[Source records]
******
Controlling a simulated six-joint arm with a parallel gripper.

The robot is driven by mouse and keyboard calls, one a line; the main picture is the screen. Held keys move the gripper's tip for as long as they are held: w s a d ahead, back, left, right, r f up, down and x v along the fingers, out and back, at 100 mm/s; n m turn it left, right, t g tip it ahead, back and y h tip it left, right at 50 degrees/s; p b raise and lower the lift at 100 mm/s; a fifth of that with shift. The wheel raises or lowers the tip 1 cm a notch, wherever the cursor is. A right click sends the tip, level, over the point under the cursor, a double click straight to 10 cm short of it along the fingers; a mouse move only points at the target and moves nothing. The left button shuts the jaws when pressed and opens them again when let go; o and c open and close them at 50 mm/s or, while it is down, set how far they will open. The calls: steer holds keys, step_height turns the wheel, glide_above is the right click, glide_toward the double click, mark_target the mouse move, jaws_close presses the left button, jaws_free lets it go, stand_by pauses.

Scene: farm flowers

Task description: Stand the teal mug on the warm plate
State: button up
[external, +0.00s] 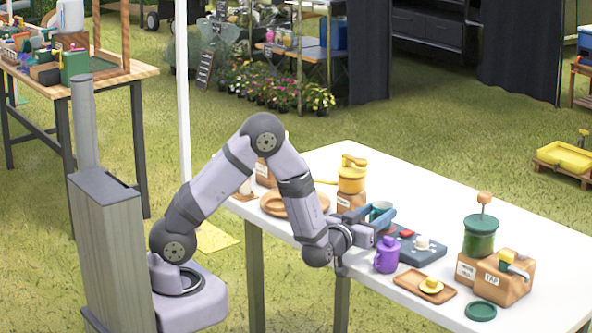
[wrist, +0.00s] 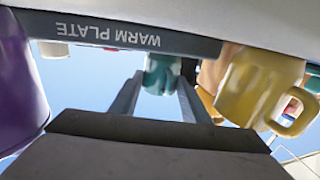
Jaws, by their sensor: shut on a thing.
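The teal mug (external: 380,208) is between the fingers of my gripper (external: 382,219), which is shut on it. In the wrist view the mug (wrist: 160,72) shows between the fingertips. The warm plate (external: 408,257) is a dark slab on the white table, just right of my gripper. Its edge, labelled WARM PLATE (wrist: 70,30), shows upside down in the wrist view. A red spot and a small white thing show on its top. I cannot tell whether the mug touches the plate.
A purple mug (external: 386,255) stands close in front of my gripper. A yellow mug (wrist: 255,88) is at the right in the wrist view. A wooden tray (external: 424,284), a green jar (external: 479,238) and a yellow-topped grinder (external: 351,180) stand nearby.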

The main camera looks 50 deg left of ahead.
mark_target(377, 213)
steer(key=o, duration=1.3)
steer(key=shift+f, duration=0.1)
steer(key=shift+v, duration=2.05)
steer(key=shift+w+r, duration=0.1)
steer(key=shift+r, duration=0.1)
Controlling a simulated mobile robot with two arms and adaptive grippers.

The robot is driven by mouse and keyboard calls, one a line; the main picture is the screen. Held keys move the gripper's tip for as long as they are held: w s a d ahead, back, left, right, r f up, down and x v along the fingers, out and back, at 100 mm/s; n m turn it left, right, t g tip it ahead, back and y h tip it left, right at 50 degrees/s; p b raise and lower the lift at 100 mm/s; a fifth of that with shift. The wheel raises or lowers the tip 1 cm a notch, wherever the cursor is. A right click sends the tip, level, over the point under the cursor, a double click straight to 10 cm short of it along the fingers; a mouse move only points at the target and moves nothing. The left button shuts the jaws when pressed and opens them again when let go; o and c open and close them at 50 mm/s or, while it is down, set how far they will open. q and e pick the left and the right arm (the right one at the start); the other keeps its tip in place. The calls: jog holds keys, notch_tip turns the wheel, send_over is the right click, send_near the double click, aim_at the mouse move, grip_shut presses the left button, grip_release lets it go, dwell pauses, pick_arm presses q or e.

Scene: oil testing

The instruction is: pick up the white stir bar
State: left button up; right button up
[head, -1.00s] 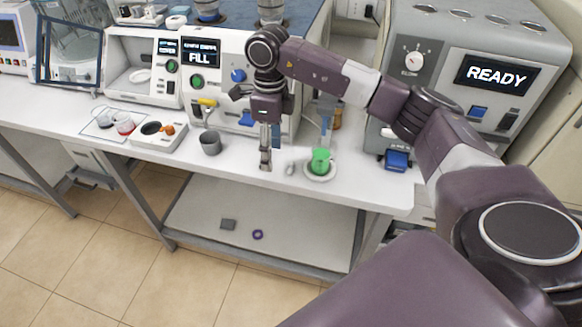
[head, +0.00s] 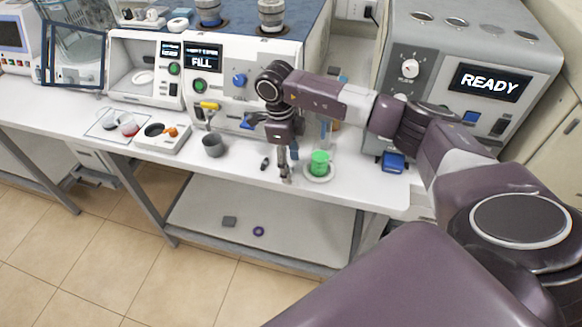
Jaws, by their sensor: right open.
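A small dark piece (head: 265,163) lies on the bench just left of the gripper. My left gripper is out of view.
The FILL machine (head: 230,85) stands behind, the READY machine (head: 470,80) to the right. The bench's front edge is close.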

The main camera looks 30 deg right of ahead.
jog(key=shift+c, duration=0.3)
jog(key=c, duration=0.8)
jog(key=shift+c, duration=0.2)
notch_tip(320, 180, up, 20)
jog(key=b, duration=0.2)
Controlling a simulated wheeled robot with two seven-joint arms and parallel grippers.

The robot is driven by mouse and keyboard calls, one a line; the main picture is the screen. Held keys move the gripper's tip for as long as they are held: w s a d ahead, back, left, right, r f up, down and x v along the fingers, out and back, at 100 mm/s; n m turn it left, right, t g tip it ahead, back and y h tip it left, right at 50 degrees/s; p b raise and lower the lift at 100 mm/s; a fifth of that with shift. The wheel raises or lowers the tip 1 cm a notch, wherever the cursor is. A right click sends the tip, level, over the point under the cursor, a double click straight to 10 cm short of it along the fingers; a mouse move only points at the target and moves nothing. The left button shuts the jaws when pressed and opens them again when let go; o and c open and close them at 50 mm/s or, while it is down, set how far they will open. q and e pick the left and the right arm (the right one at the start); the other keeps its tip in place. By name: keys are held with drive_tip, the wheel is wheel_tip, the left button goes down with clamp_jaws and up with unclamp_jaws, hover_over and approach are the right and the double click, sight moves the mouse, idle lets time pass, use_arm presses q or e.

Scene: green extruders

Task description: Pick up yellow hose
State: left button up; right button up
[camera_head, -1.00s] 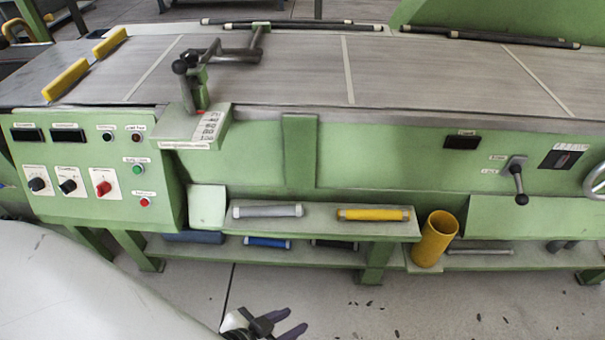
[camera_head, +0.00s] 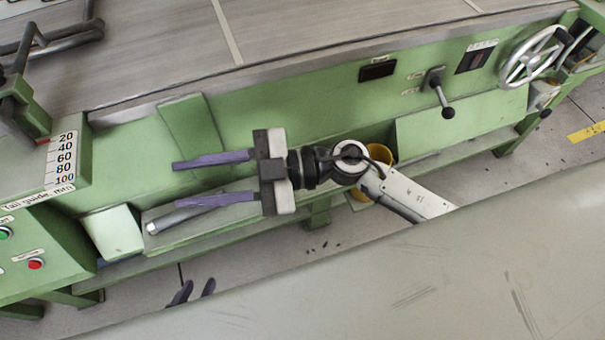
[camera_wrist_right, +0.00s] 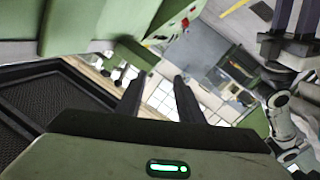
******
WHAT IS ASKED: Read through the lines above and collect those that contain the string "joint".

IN RESPONSE:
Controlling a simulated six-joint arm with a parallel gripper.
Controlling a simulated wheeled robot with two seven-joint arms and parallel grippers.

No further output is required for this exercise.